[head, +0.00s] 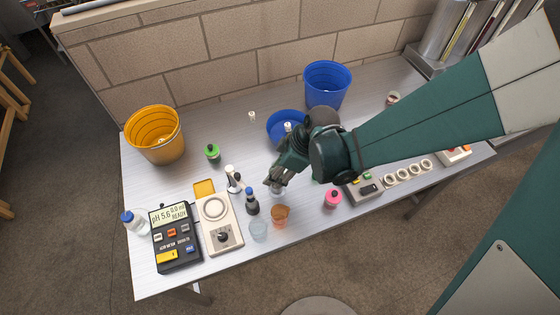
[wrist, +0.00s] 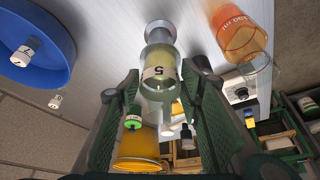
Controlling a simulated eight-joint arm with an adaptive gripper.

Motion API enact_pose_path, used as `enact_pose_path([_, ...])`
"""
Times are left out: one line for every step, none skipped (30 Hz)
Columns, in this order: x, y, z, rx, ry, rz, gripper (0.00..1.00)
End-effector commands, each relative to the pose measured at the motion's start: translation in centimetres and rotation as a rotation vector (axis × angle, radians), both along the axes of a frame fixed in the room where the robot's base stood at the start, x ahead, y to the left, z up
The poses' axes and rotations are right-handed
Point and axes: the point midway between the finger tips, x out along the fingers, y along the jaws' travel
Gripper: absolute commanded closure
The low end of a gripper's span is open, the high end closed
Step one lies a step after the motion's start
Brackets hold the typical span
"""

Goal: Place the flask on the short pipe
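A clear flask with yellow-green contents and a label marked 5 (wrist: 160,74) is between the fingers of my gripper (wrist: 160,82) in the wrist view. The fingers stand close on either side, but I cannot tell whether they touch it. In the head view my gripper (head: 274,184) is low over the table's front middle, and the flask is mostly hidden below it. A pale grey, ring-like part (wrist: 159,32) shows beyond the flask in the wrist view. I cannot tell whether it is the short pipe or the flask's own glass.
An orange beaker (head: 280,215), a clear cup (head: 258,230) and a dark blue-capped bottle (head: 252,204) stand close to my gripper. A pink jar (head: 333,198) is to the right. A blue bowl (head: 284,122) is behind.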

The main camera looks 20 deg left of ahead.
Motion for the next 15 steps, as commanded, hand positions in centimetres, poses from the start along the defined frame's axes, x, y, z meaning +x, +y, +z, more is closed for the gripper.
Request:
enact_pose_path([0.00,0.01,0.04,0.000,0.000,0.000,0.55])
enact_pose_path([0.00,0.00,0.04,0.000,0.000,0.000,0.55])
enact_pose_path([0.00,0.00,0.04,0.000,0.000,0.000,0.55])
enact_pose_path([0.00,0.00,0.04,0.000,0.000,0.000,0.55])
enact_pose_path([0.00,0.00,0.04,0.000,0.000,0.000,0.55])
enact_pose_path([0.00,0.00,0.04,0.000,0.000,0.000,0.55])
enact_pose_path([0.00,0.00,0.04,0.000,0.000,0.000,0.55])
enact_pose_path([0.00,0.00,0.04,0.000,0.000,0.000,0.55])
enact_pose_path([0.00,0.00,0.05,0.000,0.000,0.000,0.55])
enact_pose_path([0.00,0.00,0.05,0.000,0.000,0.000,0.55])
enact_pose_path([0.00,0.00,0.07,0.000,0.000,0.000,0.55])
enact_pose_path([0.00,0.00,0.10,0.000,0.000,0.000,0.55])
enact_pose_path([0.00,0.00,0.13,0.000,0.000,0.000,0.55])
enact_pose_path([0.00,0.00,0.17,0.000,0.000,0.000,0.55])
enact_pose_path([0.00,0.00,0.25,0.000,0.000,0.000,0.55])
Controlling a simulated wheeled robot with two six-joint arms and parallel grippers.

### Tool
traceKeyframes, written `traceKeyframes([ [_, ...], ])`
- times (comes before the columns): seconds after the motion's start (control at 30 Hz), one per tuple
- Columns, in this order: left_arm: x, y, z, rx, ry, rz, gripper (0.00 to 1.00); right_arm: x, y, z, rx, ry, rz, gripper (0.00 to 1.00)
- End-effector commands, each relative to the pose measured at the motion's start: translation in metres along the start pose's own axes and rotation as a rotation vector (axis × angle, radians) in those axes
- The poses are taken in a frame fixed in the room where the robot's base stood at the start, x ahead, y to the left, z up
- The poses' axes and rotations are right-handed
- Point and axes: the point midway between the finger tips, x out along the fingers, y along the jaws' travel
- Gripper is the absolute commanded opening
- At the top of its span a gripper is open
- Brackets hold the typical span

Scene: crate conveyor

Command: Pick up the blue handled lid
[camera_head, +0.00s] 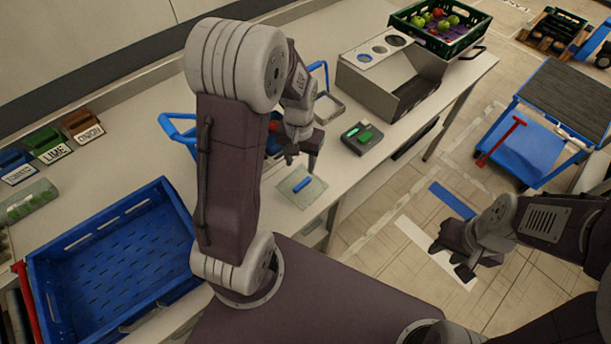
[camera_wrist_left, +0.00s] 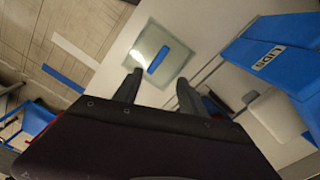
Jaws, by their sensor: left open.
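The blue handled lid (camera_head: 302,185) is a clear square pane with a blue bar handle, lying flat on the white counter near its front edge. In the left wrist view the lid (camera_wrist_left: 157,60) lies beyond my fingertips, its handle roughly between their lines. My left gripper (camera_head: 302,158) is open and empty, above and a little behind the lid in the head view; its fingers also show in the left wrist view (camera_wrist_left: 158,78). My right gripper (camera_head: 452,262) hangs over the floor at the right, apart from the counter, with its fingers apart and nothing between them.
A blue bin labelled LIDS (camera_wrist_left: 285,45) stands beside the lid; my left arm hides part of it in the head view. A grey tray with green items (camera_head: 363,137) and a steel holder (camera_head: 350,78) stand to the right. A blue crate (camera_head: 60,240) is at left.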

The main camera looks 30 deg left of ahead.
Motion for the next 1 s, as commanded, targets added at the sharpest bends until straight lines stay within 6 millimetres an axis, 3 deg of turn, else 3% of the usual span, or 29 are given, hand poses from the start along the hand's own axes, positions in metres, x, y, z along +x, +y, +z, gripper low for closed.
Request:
■ ■ ■ ■ ■ ■ ■
REQUIREMENTS> Each line containing the word "main" counts once; say how many such lines there are, giving only the number.

FINISHED TASK> 2